PARK RIDGE, N.J., Nov. 25, 2013 /PRNewswire/ -- Hertz Global Holdings, Inc. ( NYSE: HTZ) (the "Company") announced today that Hertz Fleet Lease Funding LP ("HFLF"), a wholly owned special purpose subsidiary of Donlen Corporation ("Donlen"), a wholly-owned subsidiary of the Company, successfully issued $500 million in aggregate principal amount of Series 2013-3 Floating Rate Asset Backed Notes, Class A, Class B, Class C and Class D (the "HFLF Series 2013-3 Notes"). Donlen utilizes the HFLF securitization platform to finance its U.S. fleet leasing operations.
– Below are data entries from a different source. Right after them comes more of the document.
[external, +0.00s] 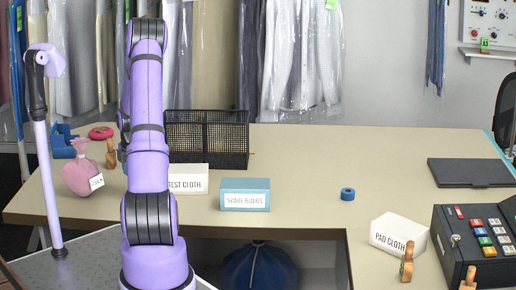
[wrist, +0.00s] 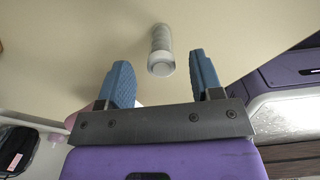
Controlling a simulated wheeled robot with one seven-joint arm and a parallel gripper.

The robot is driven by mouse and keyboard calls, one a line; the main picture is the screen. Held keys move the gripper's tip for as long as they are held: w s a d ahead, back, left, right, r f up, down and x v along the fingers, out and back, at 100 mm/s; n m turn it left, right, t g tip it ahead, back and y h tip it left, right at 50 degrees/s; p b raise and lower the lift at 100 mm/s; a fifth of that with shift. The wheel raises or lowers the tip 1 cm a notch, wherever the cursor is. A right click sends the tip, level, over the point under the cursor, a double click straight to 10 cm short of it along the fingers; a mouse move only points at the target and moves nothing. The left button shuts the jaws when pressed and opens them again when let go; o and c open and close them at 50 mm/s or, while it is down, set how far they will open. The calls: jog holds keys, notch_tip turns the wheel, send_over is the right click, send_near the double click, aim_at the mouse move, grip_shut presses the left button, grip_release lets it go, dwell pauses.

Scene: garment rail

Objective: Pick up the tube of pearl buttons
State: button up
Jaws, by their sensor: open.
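A pale tube with grey-white sides and a round white end (wrist: 160,50), which looks like the tube of pearl buttons, shows at the top middle of the wrist view against the beige tabletop. My gripper (wrist: 161,64) is open, with its two blue fingers apart. The near end of the tube lies in line with the gap between the fingertips, and its far part extends beyond them. I see no contact, and nothing is held. In the external view my arm covers the gripper, and I cannot make out the tube there.
The beige table (external: 300,150) bears a black mesh basket (external: 206,135), a test cloth box (external: 188,180), a spare bulbs box (external: 245,194), a pink bottle-shaped object (external: 78,178), a blue roll (external: 347,194) and a pad cloth box (external: 398,234). The table's middle right is clear.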

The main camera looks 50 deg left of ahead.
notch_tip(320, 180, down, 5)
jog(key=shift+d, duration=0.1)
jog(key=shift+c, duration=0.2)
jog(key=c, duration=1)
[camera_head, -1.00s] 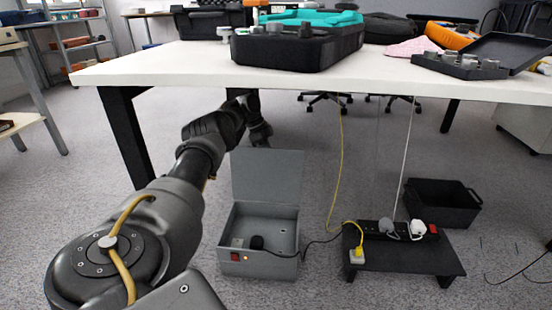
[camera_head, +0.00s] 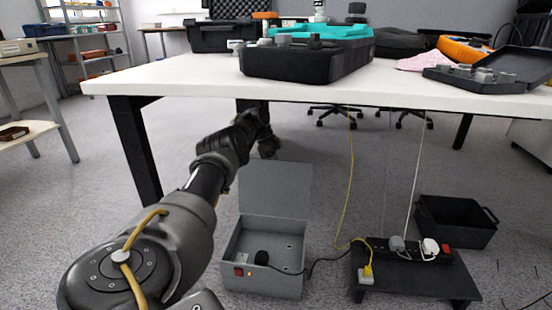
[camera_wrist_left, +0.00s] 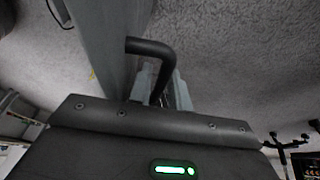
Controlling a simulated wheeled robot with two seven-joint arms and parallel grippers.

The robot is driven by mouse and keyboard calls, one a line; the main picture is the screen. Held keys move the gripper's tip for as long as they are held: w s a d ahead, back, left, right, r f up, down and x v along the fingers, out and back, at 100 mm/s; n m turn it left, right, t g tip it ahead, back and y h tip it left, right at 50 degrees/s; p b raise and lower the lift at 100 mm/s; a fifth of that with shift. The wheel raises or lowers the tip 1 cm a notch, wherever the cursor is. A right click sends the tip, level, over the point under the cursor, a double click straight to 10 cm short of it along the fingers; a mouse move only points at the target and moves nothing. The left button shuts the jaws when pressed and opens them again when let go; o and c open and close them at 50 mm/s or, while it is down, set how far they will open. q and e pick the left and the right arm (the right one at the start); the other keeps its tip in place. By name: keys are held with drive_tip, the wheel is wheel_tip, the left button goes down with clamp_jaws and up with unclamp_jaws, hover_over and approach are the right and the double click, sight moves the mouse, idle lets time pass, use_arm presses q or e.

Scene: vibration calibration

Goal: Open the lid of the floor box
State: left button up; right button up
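The grey floor box (camera_head: 232,272) stands on the carpet under the table. Its lid (camera_head: 275,188) is raised roughly upright at the back, so the box is open. My right gripper is out of view.
The white table (camera_head: 190,80) stands over the box, its black leg (camera_head: 135,150) close to my left arm. A low black platform (camera_head: 410,280) with a power strip (camera_head: 410,250) stands right of the box, with a black crate (camera_head: 455,222) behind. Cables run between them.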

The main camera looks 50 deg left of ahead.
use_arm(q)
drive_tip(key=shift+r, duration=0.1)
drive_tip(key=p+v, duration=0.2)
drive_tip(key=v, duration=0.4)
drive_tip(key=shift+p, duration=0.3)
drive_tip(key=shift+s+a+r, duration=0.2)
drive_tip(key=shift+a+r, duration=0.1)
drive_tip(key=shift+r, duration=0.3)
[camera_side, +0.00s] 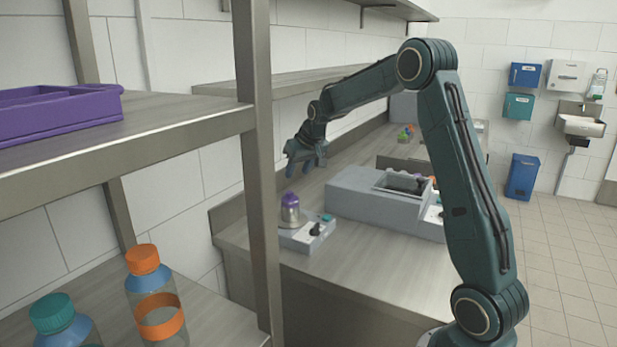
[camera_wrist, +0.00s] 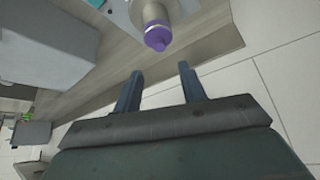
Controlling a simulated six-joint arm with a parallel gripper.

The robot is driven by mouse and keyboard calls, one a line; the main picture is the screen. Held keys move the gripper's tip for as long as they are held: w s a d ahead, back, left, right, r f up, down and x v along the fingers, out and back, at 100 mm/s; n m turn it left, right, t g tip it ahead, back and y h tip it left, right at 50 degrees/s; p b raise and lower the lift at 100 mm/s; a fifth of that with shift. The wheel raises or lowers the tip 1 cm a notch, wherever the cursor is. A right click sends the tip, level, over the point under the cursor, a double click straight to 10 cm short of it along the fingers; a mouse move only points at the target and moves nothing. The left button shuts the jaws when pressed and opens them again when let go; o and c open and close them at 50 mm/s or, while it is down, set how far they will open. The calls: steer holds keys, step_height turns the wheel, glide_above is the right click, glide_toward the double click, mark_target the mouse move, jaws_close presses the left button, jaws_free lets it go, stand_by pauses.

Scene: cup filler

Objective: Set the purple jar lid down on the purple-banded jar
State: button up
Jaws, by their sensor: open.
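The jar (camera_side: 290,215) stands upright on a small grey unit at the near end of the bench. The purple lid (camera_side: 290,198) sits on top of it. In the wrist view the purple lid (camera_wrist: 158,37) shows its pointed knob beyond my fingertips, with the pale jar body (camera_wrist: 150,10) behind it. A separate purple band cannot be made out clearly. My gripper (camera_side: 305,170) is above the jar, apart from it. Its two fingers (camera_wrist: 160,72) are spread with nothing between them.
A small grey unit with a black knob (camera_side: 314,230) bears the jar. A larger grey machine (camera_side: 370,203) stands to its right. A shelf post (camera_side: 258,150) stands in the foreground. Shelves at left hold a purple tray (camera_side: 60,112), an orange-capped bottle (camera_side: 150,290) and a teal-capped bottle (camera_side: 58,318).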

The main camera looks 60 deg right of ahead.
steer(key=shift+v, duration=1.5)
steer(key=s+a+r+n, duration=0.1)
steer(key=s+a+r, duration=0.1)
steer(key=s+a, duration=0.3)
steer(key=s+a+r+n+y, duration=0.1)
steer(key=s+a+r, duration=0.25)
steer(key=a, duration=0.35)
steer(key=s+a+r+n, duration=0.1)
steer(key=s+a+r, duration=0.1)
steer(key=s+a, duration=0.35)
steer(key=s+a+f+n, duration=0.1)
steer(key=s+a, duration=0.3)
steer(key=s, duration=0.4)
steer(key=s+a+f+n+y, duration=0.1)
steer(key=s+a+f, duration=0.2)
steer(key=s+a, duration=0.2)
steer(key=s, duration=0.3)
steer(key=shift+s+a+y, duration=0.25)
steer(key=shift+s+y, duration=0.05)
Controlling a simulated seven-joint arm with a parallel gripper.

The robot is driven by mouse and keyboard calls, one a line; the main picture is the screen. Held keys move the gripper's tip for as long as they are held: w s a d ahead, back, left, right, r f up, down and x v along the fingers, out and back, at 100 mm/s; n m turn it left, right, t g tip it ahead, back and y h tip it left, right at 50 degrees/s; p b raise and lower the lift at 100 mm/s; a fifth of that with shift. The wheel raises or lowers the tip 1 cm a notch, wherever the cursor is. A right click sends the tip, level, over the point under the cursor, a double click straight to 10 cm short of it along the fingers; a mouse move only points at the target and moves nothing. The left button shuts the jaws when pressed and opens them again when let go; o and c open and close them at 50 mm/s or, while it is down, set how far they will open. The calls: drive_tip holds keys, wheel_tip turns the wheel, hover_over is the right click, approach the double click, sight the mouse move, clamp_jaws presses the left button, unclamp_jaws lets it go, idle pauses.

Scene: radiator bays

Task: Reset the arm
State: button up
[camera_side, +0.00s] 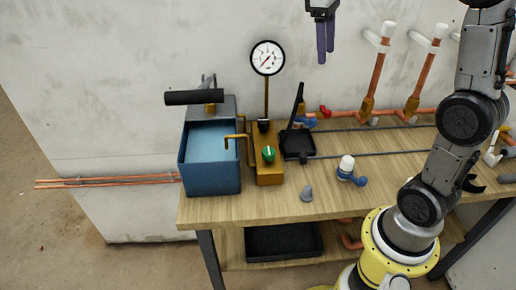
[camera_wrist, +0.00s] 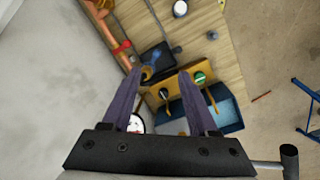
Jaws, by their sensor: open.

The HFLF Series 2013-3 Notes are floating rate and carry an interest rate based upon a spread to one-month LIBOR. The $461.1 million of Class A notes carry a spread of 0.55%, the $13.4 million of Class B notes carry a spread of 1.05%, the $12.9 million of Class C notes carry a spread of 1.45%, and the $12.6 million of Class D notes carry a spread of 2.00%. The HFLF Series 2013-3 Notes contain provisions that allow them to revolve until December 2014. During the revolving period, the monthly lease collections allocable to the HFLF Series 2013-3 Notes are permitted to be used, subject to customary conditions, to fund the acquisition of vehicles and/or equipment to be leased to customers. Upon expiration of the revolving period, the repayment of principal of the HFLF Series 2013-3 Notes will commence, with monthly payments made from the HFLF Series 2013-3 Notes' allocable share of lease payments and proceeds from the sale of vehicles and equipment leased thereunder until the HFLF Series 2013-3 Notes are paid in full. The assumed weighted average life to maturity of the Class A notes, the Class B notes, the Class C notes, and the Class D notes are expected to be 1.93 years, 2.82 years, 2.88 years, and 2.92 years, respectively. The Class B Notes are subordinated to the Class A Notes. The Class C Notes are subordinated to the Class A Notes and the Class B Notes. The Class D Notes are subordinated to the Class A Notes, the Class B Notes, and the Class C Notes.
The notes were offered and sold only to qualified institutional buyers, who are also qualified purchasers, in an offering exempt from registration pursuant to Rule 144A of the Securities Act of 1933, as amended (the "Securities Act").